Aifa has warned that firms should not see passporting into the UK under a foreign regulator as an easy route to escaping retail distribution review restrictions.
In a paper today, called Advice Horizons and sponsored by Legal & General, the trade body says some foreign regulators are often not as familiar with IFA issues as many countries do not have a large intermediary presence.
Aifa warns that it can be very difficult for firms to understand and align compliance requirements when they are under the jurisdiction of two different regulators.
The paper says: “An issue often raised is the potential for advisory firms currently based in the UK to move to another EU member state and passport back into the UK.
“The rationale for this move is that they would ’escape’ the demands of the RDR.”
Aifa says firms might look to do this in order to fall beyond the complaints regime of the Financial Ombudsman Service and not have to pay Financial Services Compensation Scheme levies.
But it says: “Firms must gain authorisation in the home state of their choice – and so deal with that nation’s regulators who are, in general, less experienced in dealing with intermediary firms – given the small scale nature of the IFA community abroad.”

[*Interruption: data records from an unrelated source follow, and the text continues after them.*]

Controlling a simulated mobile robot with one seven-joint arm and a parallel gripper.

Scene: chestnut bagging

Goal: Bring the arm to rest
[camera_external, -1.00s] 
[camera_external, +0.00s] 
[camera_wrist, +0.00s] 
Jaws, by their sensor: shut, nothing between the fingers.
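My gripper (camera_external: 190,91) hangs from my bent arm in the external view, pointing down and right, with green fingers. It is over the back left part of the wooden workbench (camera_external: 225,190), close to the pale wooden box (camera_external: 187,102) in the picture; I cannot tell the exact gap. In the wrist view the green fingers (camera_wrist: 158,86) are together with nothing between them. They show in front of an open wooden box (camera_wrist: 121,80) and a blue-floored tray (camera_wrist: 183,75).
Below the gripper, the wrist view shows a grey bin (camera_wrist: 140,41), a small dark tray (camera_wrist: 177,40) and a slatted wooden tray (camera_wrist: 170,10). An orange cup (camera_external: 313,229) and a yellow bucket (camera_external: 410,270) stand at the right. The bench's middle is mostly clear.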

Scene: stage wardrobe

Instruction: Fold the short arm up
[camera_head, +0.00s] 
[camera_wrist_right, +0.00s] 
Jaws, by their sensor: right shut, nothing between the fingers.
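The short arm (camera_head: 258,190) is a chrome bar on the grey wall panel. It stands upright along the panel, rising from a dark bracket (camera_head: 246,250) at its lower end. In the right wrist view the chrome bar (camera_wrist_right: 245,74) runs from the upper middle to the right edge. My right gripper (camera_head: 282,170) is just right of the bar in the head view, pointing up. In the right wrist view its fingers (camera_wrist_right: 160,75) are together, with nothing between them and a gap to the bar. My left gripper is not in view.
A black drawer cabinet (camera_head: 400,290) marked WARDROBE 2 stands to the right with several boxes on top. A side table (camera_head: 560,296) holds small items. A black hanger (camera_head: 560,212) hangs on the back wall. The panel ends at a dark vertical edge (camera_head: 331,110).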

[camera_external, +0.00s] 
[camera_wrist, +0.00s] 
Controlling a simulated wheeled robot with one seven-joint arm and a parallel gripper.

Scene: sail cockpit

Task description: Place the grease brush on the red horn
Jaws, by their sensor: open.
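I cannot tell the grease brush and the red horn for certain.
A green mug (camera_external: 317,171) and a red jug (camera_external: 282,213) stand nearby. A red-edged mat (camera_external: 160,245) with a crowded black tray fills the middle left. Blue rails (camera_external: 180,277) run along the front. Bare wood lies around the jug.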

Aifa says that firms passporting in would be subject to any regulatory changes the home state regulator decides to impose.
It adds: “The costs of setting up in a different country, managing the ’domestic’ legislative and regulatory demands, and also of supervising staff based in the UK can be demanding.
“It is not the easy option it may be portrayed as but, as firms out-source many of their activities, it is a matter that should not be ignored – especially given the tax plans of the UK Government.”